As the docs you quote indicate, you can't use $lookup on a sharded collection. So the best practice workaround is to perform the lookup yourself in a separate query.

  1. Perform your aggregate query.
  2. Pull the "localField" values from your query results into an array, possibly using Array#map.
  3. Perform a find query against the "from" collection, using a query like {foreignField: {$in: localFieldArray}}
  4. Merge your results into whatever format you need.

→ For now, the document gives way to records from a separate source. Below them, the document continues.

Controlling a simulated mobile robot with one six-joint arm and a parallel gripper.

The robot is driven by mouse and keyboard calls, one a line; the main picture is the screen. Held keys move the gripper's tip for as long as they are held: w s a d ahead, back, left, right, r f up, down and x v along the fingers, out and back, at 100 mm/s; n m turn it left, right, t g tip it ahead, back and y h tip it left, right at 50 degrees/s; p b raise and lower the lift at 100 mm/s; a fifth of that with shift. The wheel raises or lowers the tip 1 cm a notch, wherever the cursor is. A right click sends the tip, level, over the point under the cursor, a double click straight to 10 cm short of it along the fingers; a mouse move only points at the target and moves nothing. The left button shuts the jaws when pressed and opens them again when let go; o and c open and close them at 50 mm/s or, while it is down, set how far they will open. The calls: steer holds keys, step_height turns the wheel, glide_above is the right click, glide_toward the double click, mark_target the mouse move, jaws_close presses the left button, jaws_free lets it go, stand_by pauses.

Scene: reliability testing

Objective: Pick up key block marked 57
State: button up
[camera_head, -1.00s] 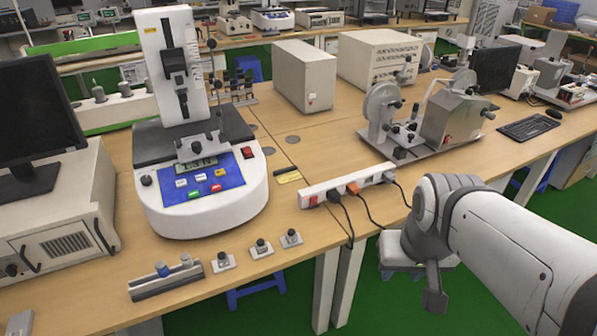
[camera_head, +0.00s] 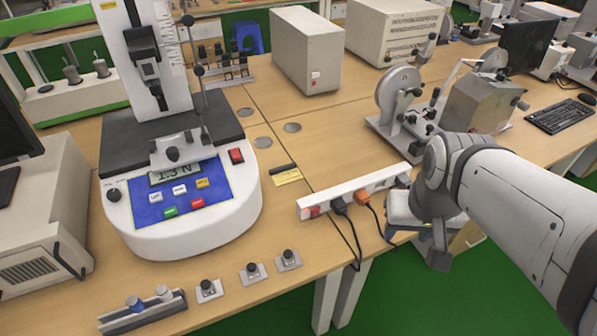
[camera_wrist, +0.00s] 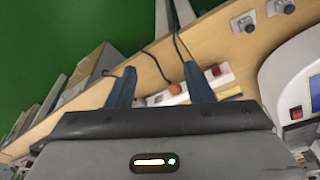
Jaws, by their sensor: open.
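Three small grey key blocks with black knobs stand in a row near the front table edge in the head view: left (camera_head: 208,291), middle (camera_head: 252,273) and right (camera_head: 288,260). Their numbers are too small to read, so I cannot tell which is 57. Two blocks also show at the top right of the wrist view, one (camera_wrist: 243,23) and another (camera_wrist: 282,7). My gripper (camera_wrist: 160,69) is open, its two blue-grey fingers apart with nothing held. In the head view, my gripper (camera_head: 439,258) hangs beyond the table's front edge, right of the blocks and apart from them.
A grey rack (camera_head: 143,314) with a blue and a white knob lies left of the blocks. A white testing machine (camera_head: 185,235) stands behind them. A power strip (camera_head: 355,190) with hanging cables lies between the blocks and my arm. Table (camera_head: 310,235) around the blocks is clear.

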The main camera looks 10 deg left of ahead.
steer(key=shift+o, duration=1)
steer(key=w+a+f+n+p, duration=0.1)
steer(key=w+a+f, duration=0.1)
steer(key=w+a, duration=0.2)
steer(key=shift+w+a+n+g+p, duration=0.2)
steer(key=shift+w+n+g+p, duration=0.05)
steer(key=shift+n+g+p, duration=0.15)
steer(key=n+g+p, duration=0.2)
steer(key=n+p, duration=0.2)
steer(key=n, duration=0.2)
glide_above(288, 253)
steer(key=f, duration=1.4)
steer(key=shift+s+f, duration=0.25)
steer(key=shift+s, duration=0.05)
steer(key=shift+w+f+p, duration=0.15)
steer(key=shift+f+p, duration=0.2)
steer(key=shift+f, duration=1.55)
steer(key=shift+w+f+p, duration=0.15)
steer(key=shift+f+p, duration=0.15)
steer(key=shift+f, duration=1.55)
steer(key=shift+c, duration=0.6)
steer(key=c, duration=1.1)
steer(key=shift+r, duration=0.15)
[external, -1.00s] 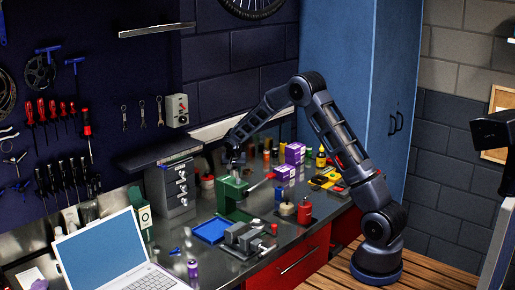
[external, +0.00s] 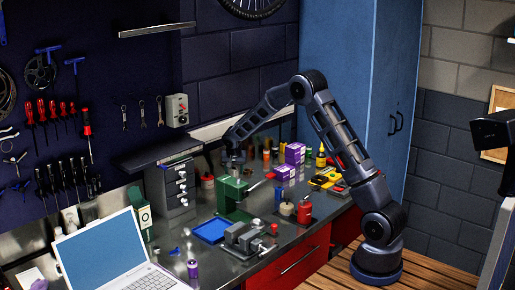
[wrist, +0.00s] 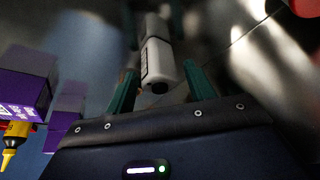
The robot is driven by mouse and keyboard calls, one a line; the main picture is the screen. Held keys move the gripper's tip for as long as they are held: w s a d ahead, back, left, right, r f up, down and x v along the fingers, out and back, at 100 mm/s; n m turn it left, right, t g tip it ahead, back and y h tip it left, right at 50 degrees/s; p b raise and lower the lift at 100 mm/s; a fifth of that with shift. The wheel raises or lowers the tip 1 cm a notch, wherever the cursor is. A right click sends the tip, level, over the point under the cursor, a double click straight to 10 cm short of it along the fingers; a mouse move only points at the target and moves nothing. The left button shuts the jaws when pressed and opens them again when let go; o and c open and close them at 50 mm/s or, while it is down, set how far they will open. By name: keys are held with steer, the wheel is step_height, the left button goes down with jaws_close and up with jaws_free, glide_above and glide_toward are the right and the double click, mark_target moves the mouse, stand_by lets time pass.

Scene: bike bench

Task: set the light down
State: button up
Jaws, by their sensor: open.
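The light appears to be the pale grey-white cylinder with a dark end (wrist: 158,62) in the wrist view. It lies between the two teal fingers of my gripper (wrist: 152,25), with gaps visible beside it. My gripper is open. Whether the light's far end touches the surface is too blurred to tell. In the external view my gripper (external: 235,160) is low over the back of the bench, behind the green press, and I cannot make out the light there.
A blue tray (external: 210,230), a vise (external: 243,238) and a laptop (external: 105,255) are nearer the front.

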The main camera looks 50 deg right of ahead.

Don't let the $lookup limitation stop you from sharding collections that require it for scalability, just perform the lookup function yourself.

JohnnyHK
  • 305,182
  • 66
  • 621
  • 471
  • So, `$lookup` is quite limited at present? – Map X Jan 17 '16 at 04:03
  • 4
    I wouldn't go that far; it's still a powerful tool as the ability to pull in referenced data server-side from unsharded collections still has plenty of utility. But yeah, not being able to pull in data from a sharded collection is a key limitation. – JohnnyHK Jan 17 '16 at 14:55
  • Dude can you give an example? I trying to make inner query from mongoose but i can't since mongo takes it as a string. Check my question at:https://stackoverflow.com/questions/62521211/how-to-pass-inner-query-in-mongodb-from-javascript – mspapant Jun 22 '20 at 18:57
  • @mspapant you could try using mongo.ObjectId() before passing it to mongoose aggregate pipeline. mongo is imported from mongoose.mongo – Abhishek Sharma Aug 16 '20 at 16:41
  • $lookup should be implemented for sharded collections somehow, just like how we do it manually – Dee Feb 25 '21 at 14:47
  • good solution for small collection. However, if the "from" collection is really big, the outcome of the aggregationPipeline, $in: localFieldArray will be huge, and with poor performance. – azulay7 Jun 08 '21 at 07:28
  • This solution does not work when we want to return the cursor to the client, but not the data. I think we should use CQRS in such cases. – xfg Jul 06 '22 at 18:55
  • 2
    Starting in MongoDB 5.1, $lookup works across sharded collections. – nrmad Aug 04 '22 at 14:48
0

As mentioned in MongoDb document "In the $lookup stage, the from collection cannot be sharded. However, the collection on which you run the aggregate() method can be sharded" https://docs.mongodb.com/manual/reference/operator/aggregation/lookup/

db.shardedCollection.aggregate([
   { $lookup: { from: "unshardedCollection", ... } }
])

This is the best practise to use them together

Cuong Bui
  • 36
  • 1
  • 4